* Instructions to follow *
Scan the records for the string "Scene"; copy each line where it occurs.

###

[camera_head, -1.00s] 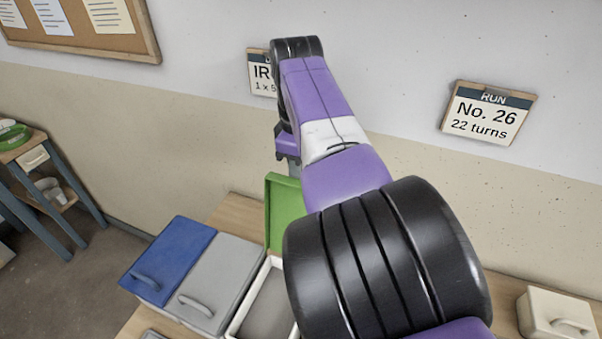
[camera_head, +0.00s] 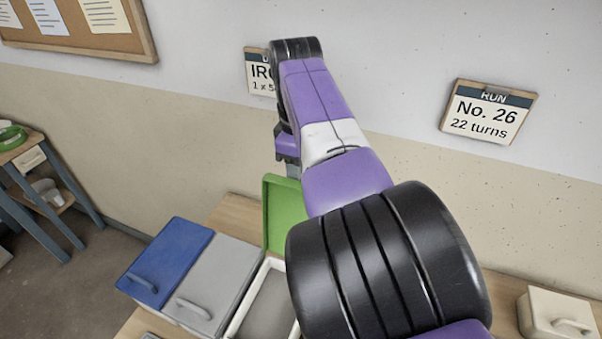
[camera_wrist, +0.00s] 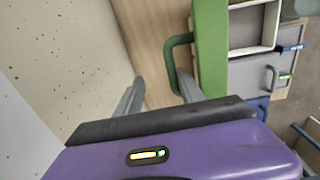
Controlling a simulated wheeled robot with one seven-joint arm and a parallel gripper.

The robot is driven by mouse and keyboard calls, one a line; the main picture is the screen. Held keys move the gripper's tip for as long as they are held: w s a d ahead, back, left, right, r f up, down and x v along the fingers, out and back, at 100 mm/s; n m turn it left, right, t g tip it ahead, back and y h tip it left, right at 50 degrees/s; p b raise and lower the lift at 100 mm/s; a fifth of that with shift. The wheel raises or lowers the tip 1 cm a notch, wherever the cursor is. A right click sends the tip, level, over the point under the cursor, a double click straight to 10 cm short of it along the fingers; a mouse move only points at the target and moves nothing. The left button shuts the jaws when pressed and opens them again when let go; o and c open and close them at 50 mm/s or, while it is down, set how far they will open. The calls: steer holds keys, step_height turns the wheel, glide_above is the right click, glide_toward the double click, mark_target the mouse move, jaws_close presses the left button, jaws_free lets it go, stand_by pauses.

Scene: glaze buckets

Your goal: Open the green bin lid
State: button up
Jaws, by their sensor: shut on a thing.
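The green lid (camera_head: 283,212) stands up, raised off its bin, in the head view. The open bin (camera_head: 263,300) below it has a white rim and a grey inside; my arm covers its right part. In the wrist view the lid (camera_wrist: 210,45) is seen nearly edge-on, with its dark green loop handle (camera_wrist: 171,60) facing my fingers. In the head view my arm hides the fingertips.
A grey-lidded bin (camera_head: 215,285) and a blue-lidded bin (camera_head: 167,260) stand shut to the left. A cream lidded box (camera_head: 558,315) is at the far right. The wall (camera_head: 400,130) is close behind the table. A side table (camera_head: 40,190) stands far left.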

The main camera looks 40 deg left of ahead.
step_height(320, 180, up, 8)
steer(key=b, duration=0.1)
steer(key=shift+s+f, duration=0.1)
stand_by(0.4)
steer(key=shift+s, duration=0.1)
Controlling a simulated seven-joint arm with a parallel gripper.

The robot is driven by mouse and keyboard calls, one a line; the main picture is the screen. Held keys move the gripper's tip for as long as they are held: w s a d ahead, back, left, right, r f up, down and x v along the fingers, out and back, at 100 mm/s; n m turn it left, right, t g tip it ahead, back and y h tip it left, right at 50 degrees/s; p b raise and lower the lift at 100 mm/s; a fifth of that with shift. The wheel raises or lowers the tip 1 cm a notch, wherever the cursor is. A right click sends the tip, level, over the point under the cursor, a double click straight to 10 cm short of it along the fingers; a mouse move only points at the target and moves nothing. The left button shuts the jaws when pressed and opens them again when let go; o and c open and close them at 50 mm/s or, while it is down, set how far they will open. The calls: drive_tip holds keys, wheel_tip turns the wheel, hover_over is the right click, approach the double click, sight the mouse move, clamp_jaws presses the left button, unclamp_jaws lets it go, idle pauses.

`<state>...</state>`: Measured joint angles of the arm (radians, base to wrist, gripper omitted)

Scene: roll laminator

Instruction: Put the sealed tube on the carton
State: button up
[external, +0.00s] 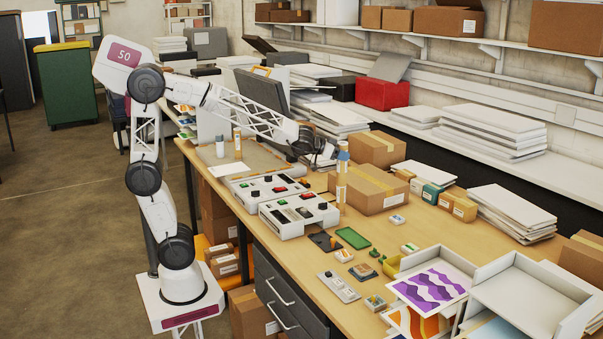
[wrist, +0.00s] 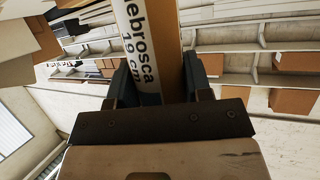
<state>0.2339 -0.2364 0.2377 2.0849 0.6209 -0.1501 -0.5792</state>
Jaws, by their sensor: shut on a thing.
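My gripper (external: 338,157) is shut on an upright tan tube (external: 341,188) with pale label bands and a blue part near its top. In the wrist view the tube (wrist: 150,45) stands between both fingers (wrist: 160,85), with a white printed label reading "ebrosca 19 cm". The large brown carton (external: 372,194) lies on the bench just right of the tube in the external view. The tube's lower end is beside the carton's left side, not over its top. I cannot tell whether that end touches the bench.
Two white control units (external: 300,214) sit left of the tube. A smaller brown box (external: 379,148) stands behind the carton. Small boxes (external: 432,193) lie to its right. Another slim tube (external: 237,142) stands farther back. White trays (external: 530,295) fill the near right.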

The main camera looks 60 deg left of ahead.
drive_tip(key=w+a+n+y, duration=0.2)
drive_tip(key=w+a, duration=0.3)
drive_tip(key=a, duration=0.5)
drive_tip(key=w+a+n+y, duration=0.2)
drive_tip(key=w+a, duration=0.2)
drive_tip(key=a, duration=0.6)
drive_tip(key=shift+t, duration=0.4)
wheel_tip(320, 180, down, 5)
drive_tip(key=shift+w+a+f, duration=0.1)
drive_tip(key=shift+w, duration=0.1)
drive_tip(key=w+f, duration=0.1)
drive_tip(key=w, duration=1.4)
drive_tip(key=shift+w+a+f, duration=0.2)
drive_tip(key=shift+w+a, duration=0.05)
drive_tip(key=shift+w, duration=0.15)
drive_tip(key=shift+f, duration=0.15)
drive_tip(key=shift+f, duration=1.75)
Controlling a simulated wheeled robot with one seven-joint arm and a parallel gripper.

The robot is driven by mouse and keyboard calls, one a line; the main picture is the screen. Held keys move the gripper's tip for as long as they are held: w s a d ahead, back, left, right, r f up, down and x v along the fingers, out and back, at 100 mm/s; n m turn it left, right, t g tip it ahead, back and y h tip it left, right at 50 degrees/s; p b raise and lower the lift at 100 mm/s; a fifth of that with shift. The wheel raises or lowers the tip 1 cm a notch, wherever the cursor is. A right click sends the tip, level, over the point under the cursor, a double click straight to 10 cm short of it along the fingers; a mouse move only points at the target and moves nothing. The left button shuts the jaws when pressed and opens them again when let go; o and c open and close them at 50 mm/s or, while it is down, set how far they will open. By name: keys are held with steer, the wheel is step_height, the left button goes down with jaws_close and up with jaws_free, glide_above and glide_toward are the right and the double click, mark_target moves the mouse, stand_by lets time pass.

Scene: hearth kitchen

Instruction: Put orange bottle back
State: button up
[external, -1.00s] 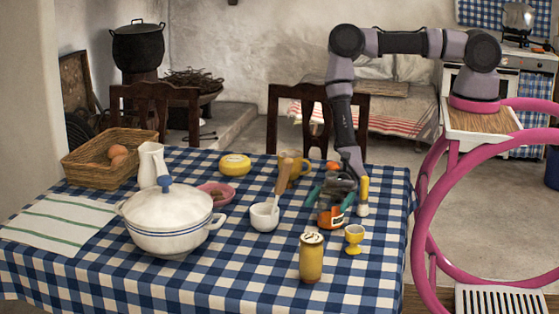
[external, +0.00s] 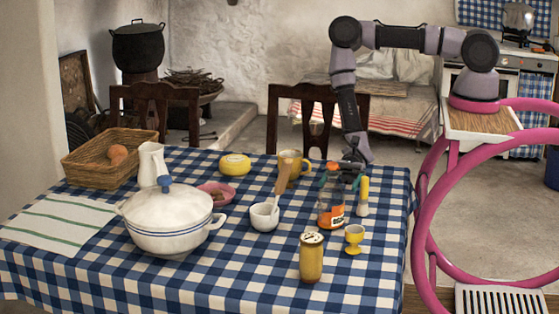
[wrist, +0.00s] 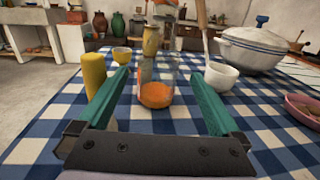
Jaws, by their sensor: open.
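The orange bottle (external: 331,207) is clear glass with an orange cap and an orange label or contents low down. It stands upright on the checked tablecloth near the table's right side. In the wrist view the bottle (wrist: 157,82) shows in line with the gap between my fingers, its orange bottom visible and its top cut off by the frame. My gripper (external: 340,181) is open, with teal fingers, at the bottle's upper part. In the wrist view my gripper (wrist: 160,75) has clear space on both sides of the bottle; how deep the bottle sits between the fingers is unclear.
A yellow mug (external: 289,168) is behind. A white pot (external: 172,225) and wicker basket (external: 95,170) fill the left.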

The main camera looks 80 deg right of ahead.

###

* Output for this task *
Scene: glaze buckets
Scene: roll laminator
Scene: hearth kitchen

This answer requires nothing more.